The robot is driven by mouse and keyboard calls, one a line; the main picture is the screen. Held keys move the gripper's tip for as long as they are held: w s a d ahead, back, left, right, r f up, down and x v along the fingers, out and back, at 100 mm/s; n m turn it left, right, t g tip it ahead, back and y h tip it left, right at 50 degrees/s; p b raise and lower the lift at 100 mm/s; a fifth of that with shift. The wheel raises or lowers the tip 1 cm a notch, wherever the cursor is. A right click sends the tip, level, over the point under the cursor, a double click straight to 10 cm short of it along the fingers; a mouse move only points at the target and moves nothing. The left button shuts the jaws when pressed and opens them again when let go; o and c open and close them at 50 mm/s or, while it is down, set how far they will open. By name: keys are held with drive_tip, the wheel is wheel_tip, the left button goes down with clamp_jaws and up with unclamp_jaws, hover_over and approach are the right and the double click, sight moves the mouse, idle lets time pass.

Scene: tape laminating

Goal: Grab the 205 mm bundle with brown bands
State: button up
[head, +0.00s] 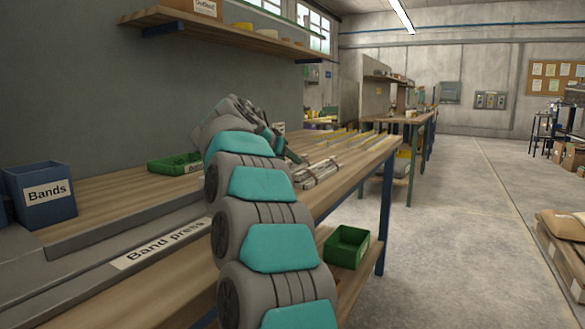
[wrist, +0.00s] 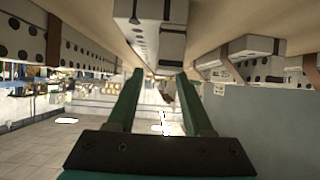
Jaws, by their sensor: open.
++++
▸ **Given problem**
Print the lines from the one that contains "Goal: Grab the 205 mm bundle with brown bands" through the last line of the data, exactly and in full, and no other lines. Pictures are not part of the copy.

▸ **Final answer**
Goal: Grab the 205 mm bundle with brown bands
State: button up
[head, +0.00s] 
[wrist, +0.00s] 
Jaws, by their sensor: open.

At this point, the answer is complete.